Written instruction -> All entries below are to be set down again, identical to the source.

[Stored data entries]

<<<<

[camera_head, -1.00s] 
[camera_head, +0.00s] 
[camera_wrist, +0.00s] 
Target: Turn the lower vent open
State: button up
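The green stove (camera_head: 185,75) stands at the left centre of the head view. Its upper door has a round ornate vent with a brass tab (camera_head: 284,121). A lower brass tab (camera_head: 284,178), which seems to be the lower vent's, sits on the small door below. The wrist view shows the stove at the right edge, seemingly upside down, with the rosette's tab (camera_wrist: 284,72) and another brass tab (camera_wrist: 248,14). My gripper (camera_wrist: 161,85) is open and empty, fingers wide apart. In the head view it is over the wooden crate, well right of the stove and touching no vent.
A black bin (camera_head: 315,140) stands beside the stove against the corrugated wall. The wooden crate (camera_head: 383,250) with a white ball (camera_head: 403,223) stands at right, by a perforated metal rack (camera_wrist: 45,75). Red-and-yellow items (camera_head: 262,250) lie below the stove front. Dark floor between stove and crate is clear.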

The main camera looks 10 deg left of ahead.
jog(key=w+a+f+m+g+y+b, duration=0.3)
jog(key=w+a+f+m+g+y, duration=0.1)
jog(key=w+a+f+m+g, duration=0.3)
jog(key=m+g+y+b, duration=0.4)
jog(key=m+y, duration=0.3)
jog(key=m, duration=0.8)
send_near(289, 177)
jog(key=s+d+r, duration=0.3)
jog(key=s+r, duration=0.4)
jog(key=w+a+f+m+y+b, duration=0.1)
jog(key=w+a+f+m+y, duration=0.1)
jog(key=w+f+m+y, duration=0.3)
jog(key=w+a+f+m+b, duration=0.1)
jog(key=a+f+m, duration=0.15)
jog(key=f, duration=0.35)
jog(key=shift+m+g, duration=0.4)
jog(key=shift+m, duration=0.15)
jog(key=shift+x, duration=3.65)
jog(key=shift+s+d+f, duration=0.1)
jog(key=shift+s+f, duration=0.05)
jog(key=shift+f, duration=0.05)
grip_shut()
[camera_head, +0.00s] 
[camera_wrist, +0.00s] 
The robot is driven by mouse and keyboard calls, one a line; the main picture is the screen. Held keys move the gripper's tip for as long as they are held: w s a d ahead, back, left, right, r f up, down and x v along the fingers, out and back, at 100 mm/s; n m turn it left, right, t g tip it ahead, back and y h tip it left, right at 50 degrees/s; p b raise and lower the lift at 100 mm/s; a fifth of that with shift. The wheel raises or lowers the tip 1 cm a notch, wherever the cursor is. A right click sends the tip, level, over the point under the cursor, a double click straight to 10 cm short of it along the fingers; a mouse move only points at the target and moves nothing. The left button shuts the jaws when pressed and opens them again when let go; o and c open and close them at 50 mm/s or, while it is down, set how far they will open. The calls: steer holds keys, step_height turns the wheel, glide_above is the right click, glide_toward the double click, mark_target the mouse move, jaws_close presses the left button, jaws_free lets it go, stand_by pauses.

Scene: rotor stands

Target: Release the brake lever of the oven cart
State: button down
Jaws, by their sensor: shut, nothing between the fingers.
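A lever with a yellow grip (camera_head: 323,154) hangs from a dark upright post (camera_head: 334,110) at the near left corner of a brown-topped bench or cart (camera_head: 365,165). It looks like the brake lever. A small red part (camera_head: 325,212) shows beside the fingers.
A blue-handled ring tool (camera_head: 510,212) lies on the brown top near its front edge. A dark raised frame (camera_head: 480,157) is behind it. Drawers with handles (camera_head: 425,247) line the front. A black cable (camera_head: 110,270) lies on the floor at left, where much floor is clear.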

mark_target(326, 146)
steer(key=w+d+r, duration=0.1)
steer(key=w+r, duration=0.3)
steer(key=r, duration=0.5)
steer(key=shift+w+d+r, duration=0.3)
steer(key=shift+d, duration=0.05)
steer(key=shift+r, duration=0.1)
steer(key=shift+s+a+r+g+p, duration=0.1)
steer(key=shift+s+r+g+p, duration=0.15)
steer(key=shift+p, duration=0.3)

>>>>

Answer for this exercise ->
[camera_head, -1.00s] 
[camera_head, +0.00s] 
[camera_wrist, +0.00s] 
Target: Turn the lower vent open
State: button up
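The green stove (camera_head: 185,75) stands at the left centre of the head view. Its upper door has a round ornate vent with a brass tab (camera_head: 284,121). A lower brass tab (camera_head: 284,178), which seems to be the lower vent's, sits on the small door below. The wrist view shows the stove at the right edge, seemingly upside down, with the rosette's tab (camera_wrist: 284,72) and another brass tab (camera_wrist: 248,14). My gripper (camera_wrist: 161,85) is open and empty, fingers wide apart. In the head view it is over the wooden crate, well right of the stove and touching no vent.
A black bin (camera_head: 315,140) stands beside the stove against the corrugated wall. The wooden crate (camera_head: 383,250) with a white ball (camera_head: 403,223) stands at right, by a perforated metal rack (camera_wrist: 45,75). Red-and-yellow items (camera_head: 262,250) lie below the stove front. Dark floor between stove and crate is clear.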

The main camera looks 10 deg left of ahead.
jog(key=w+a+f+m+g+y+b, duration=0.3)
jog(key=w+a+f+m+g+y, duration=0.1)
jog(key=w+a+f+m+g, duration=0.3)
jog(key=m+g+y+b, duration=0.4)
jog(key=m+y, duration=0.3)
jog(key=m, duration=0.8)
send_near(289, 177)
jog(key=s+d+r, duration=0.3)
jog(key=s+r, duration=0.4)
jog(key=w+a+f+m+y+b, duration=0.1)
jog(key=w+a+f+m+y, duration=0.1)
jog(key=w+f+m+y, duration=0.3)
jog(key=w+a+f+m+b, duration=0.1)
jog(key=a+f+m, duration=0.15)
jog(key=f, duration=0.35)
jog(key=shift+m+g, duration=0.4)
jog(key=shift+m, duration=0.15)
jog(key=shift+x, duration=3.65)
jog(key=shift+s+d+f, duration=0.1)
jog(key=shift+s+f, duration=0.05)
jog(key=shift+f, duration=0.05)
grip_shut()
[camera_head, +0.00s] 
[camera_wrist, +0.00s] 
The robot is driven by mouse and keyboard calls, one a line; the main picture is the screen. Held keys move the gripper's tip for as long as they are held: w s a d ahead, back, left, right, r f up, down and x v along the fingers, out and back, at 100 mm/s; n m turn it left, right, t g tip it ahead, back and y h tip it left, right at 50 degrees/s; p b raise and lower the lift at 100 mm/s; a fifth of that with shift. The wheel raises or lowers the tip 1 cm a notch, wherever the cursor is. A right click sends the tip, level, over the point under the cursor, a double click straight to 10 cm short of it along the fingers; a mouse move only points at the target and moves nothing. The left button shuts the jaws when pressed and opens them again when let go; o and c open and close them at 50 mm/s or, while it is down, set how far they will open. The calls: steer holds keys, step_height turns the wheel, glide_above is the right click, glide_toward the double click, mark_target the mouse move, jaws_close presses the left button, jaws_free lets it go, stand_by pauses.

Scene: rotor stands

Target: Release the brake lever of the oven cart
State: button down
Jaws, by their sensor: shut, nothing between the fingers.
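A lever with a yellow grip (camera_head: 323,154) hangs from a dark upright post (camera_head: 334,110) at the near left corner of a brown-topped bench or cart (camera_head: 365,165). It looks like the brake lever. A small red part (camera_head: 325,212) shows beside the fingers.
A blue-handled ring tool (camera_head: 510,212) lies on the brown top near its front edge. A dark raised frame (camera_head: 480,157) is behind it. Drawers with handles (camera_head: 425,247) line the front. A black cable (camera_head: 110,270) lies on the floor at left, where much floor is clear.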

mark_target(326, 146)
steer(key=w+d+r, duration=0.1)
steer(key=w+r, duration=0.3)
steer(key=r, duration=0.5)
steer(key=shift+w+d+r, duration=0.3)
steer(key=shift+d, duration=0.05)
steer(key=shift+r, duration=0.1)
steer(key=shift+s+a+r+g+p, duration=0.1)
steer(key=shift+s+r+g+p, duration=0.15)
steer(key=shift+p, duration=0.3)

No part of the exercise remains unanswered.